Well, I didn’t intend to rewrite the cruising guide, or launch a screed on the politics of giving all your beach front to international hotel conglomerates so they can build luxury enclaves out of imported materials for disrespectful tourists, so I’ll move on.

Actually, I’d happily vacation here, in a place like Puerto Moreles, a small town with small hotels, pensiones, apartments, with beautiful beaches, a snorkeling reef a couple hundred feet out, bus connections to everywhere, nice people. Why, there's even an English-language bookstore - all those Canadians need to read!

And I wouldn’t be alone- it seems that many gringos live in this area, at least seasonally.
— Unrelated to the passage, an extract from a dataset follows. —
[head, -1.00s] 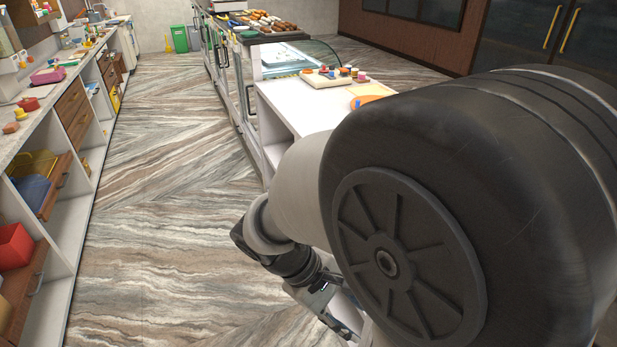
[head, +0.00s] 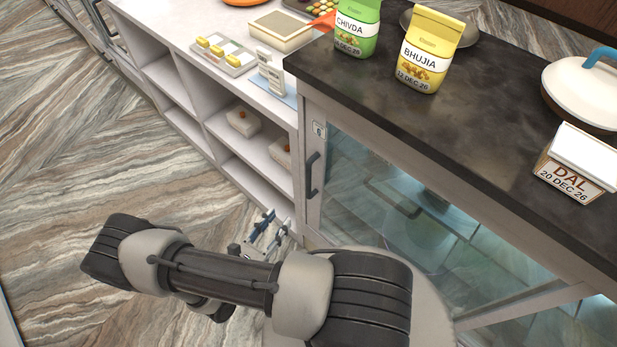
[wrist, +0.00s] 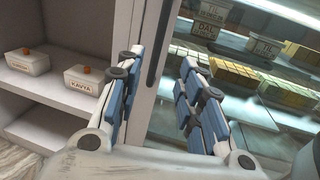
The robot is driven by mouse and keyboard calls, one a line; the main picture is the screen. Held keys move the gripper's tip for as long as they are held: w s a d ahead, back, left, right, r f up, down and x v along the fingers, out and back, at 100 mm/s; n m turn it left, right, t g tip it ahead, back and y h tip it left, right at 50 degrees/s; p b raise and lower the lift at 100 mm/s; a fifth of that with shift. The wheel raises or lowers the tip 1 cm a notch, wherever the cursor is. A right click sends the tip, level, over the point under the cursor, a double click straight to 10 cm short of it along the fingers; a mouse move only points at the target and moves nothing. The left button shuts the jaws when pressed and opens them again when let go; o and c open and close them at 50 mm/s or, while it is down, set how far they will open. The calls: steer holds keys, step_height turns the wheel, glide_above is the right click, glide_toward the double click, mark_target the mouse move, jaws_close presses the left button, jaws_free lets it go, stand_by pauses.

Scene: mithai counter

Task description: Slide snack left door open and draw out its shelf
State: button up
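A glass-fronted cabinet door (head: 400,215) with a pale frame stands below the dark countertop. It looks shut. A dark vertical handle (head: 313,174) sits on its left frame, under a small tag (head: 318,130) marked 6. In the wrist view the handle (wrist: 156,58) appears between my two fingers, with no visible contact. My gripper (head: 268,228) is low in front of the door's left edge. In the wrist view it (wrist: 160,85) is open and empty. Behind the glass, a shelf (wrist: 238,118) carries blocks of sweets and labelled containers. Which door this is by name, I cannot tell.
On the dark countertop stand a green CHIVDA bag (head: 357,28), a yellow BHUJIA bag (head: 428,52), a DAL box (head: 577,165) and a lidded pot (head: 580,92). Left are open white shelves (head: 215,110) with small boxes, including KAVYA (wrist: 88,80). Floor (head: 90,150) is clear at left.

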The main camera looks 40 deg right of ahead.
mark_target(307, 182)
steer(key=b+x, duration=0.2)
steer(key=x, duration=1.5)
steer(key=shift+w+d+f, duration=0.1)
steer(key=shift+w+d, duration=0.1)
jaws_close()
The Spanish-speaking tourists, and there are several, seem to come from (South)America, Bolivia, Argentina.

Almost every American chain store is here too, from Sam’s Club to Hooters to Ernst & Young. The parking lots are small, and the box stores smaller yet. I’ve hardly seen any SUVs, and the ones I have seen are all from the Federal District – Mexico City.

I’ve been seeing high school age school children, both boys and girls, carrying dolls. I probably terrorized the young man I attempted to interview on the subject, but learned it’s a school form of family-planning class – the doll has to stay with you all the time. It is hoped you’ll remember what that means exactly when you’re tempted to make one of your own. The thing is: these are small, dark people, and the dolls are like the tourists, big, pink, blue-eyed North American.